We are men, not angels. But there is that spiritual and, therefore, angelic part of us which must not for a moment be neglected, because the angels are spirits, yes, but so are the devils, and they wait for us. Don’t forget.

 

So let us today, then, remember that our desire in our continual mortification of spirit, the crushing of the pride of life, when we’ve had our Holy Communion and we go from here, keeping our focus continually interiorly on the great gift we have been given, and not just simply leaving here and going and being with everybody else. I mean, even as we do that, that’s perfectly fine, but always at the same time to still be meditating, still be thinking about the gift we have just received.
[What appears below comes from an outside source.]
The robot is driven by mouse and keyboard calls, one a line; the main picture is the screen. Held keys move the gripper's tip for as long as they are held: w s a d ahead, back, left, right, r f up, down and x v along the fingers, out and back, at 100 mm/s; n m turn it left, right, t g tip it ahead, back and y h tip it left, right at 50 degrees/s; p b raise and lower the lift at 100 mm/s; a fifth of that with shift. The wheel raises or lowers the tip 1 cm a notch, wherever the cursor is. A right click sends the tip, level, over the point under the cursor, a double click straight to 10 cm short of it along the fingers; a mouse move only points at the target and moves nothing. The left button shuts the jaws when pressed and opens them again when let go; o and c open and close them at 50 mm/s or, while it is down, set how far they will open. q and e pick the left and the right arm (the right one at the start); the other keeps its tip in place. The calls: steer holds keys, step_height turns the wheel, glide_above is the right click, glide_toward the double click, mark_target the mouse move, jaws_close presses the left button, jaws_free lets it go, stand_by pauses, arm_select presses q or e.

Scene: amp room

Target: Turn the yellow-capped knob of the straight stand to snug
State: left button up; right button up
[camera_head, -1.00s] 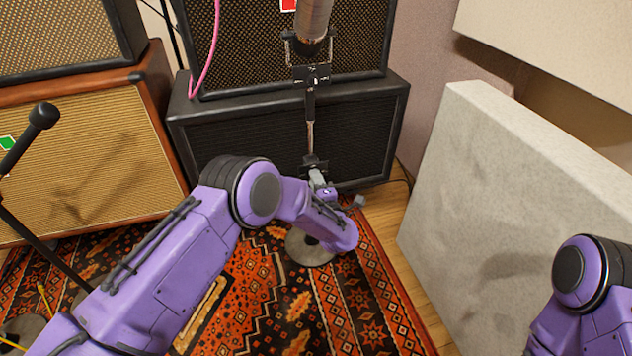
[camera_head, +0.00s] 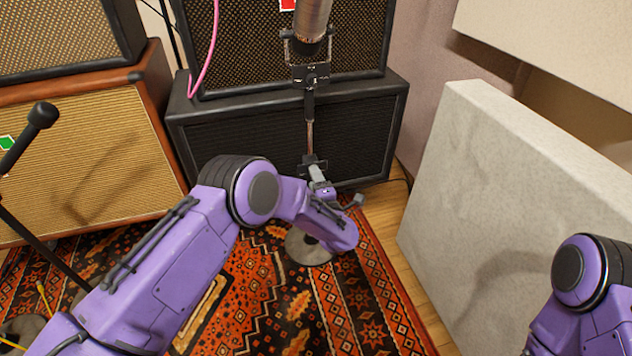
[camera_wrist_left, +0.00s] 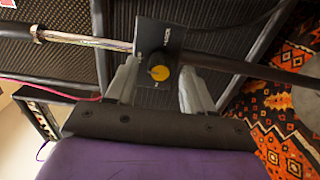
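The straight stand (camera_head: 310,135) rises upright in front of the dark amps, with a microphone (camera_head: 312,22) at its top and a round base (camera_head: 306,250) on the rug. In the left wrist view its tube (camera_wrist_left: 85,39) runs across the picture through a black clutch block (camera_wrist_left: 152,35). The yellow-capped knob (camera_wrist_left: 160,73) faces the camera there. My left gripper (camera_head: 317,180) is at the clutch. In the left wrist view its two grey fingers (camera_wrist_left: 160,88) stand apart on either side of the knob, with visible gaps. My right gripper is out of view.
A black speaker cabinet (camera_head: 270,140) stands close behind the stand. A pale acoustic panel (camera_head: 500,190) leans at the right, near my right arm. Another microphone stand (camera_head: 40,240) is at the left, before a tan amp (camera_head: 90,160). A patterned rug (camera_head: 290,310) covers the floor.

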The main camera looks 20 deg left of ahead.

Otherwise, we lose it, and then in weakness we spend most of the day for ourselves, if not the whole day. So, it is of the utmost importance that we never stop praying. And if we do that, then we will have a peace that the world cannot give, and we will begin to avoid the things that get in the way of our spiritual advancement, and then we begin to hate sin, as well. The hatred of sin will help us many here to avoid the near occasions of sin that to this point have been such a detriment and even murderous to the spiritual life. Keep one eye always on heaven as you do your work on earth, and eventually one day you will be able to have both eyes on heaven, because that’s where we will be.

 

In the Name of the Father, and of the Son, and of the Holy Ghost. Amen.